### EXERCISE OBJECTIVE
Starting at the line that contains "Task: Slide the", copy each line through the final one exactly as written.

### DATA PROVIDED
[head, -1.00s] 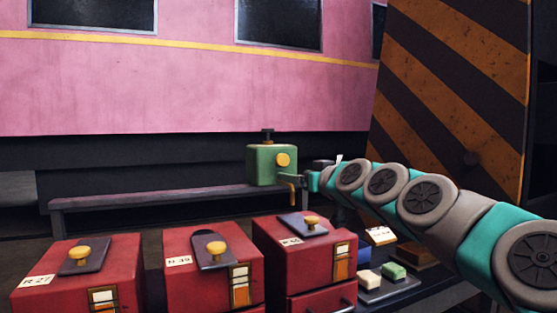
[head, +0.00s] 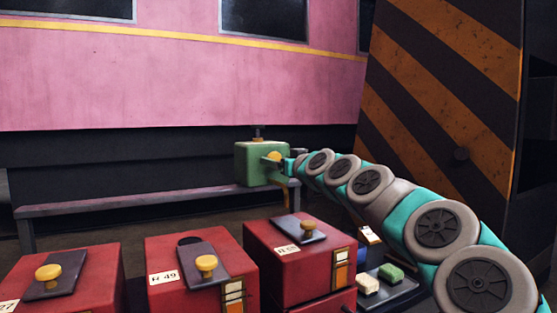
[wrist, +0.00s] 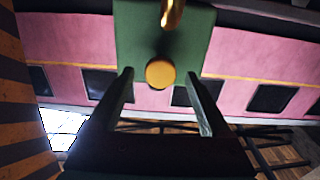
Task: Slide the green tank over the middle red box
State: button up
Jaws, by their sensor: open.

### COMPLETE OUTPUT
Task: Slide the green tank over the middle red box
State: button up
Jaws, by their sensor: open.

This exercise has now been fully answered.